## Set problem
Copy each line exactly. Drop every picture.

## Collected material
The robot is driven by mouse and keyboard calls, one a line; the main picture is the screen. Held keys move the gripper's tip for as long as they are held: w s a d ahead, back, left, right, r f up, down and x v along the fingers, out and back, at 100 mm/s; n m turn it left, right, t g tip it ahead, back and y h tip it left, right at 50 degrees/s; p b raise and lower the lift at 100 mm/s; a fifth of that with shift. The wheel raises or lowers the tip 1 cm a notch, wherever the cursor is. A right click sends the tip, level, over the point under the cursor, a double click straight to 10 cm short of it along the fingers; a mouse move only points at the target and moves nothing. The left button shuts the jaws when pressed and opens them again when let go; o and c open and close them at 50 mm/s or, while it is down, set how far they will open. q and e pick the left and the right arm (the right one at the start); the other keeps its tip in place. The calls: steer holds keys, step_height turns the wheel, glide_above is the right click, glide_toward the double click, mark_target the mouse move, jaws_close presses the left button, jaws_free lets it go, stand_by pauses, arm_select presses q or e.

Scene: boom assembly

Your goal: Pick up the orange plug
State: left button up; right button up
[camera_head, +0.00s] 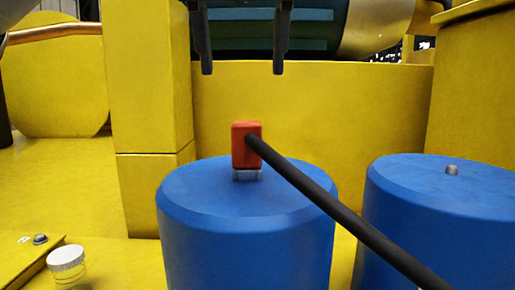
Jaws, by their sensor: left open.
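The orange plug (240,146) stands upright on top of the nearer blue cylinder (245,240). Its lower end is a light metal-like part that meets the cylinder's top. A thick black cable (345,225) runs from the plug down to the lower right. My left gripper (242,68) is open and empty, its two dark fingers pointing down from the top edge, above the plug in the picture. The fingers are apart from the plug and do not touch it. My right gripper does not show.
A second blue cylinder (440,215) with a small grey stud (452,169) stands at the right. Yellow walls (320,115) rise behind, and a yellow pillar (152,120) stands left. A small white-topped round part (67,257) sits at the lower left. A copper-coloured pipe (55,33) runs at upper left.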

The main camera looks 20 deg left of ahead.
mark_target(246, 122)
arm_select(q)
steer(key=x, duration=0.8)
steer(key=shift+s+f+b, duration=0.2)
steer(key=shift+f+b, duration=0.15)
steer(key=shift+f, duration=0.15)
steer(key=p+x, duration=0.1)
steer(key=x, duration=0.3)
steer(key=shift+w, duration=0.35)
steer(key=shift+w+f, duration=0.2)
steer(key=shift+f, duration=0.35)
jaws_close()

## Correct answer
The robot is driven by mouse and keyboard calls, one a line; the main picture is the screen. Held keys move the gripper's tip for as long as they are held: w s a d ahead, back, left, right, r f up, down and x v along the fingers, out and back, at 100 mm/s; n m turn it left, right, t g tip it ahead, back and y h tip it left, right at 50 degrees/s; p b raise and lower the lift at 100 mm/s; a fifth of that with shift. The wheel raises or lowers the tip 1 cm a notch, wherever the cursor is. A right click sends the tip, level, over the point under the cursor, a double click straight to 10 cm short of it along the fingers; a mouse move only points at the target and moves nothing. The left button shuts the jaws when pressed and opens them again when let go; o and c open and close them at 50 mm/s or, while it is down, set how far they will open. q and e pick the left and the right arm (the right one at the start); the other keeps its tip in place. The calls: steer holds keys, step_height turns the wheel, glide_above is the right click, glide_toward the double click, mark_target the mouse move, jaws_close presses the left button, jaws_free lets it go, stand_by pauses, arm_select presses q or e.

Scene: boom assembly

Your goal: Pick up the orange plug
State: left button up; right button up
[camera_head, +0.00s] 
Jaws, by their sensor: left open.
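The orange plug (240,146) stands upright on top of the nearer blue cylinder (245,240). Its lower end is a light metal-like part that meets the cylinder's top. A thick black cable (345,225) runs from the plug down to the lower right. My left gripper (242,68) is open and empty, its two dark fingers pointing down from the top edge, above the plug in the picture. The fingers are apart from the plug and do not touch it. My right gripper does not show.
A second blue cylinder (440,215) with a small grey stud (452,169) stands at the right. Yellow walls (320,115) rise behind, and a yellow pillar (152,120) stands left. A small white-topped round part (67,257) sits at the lower left. A copper-coloured pipe (55,33) runs at upper left.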

The main camera looks 20 deg left of ahead.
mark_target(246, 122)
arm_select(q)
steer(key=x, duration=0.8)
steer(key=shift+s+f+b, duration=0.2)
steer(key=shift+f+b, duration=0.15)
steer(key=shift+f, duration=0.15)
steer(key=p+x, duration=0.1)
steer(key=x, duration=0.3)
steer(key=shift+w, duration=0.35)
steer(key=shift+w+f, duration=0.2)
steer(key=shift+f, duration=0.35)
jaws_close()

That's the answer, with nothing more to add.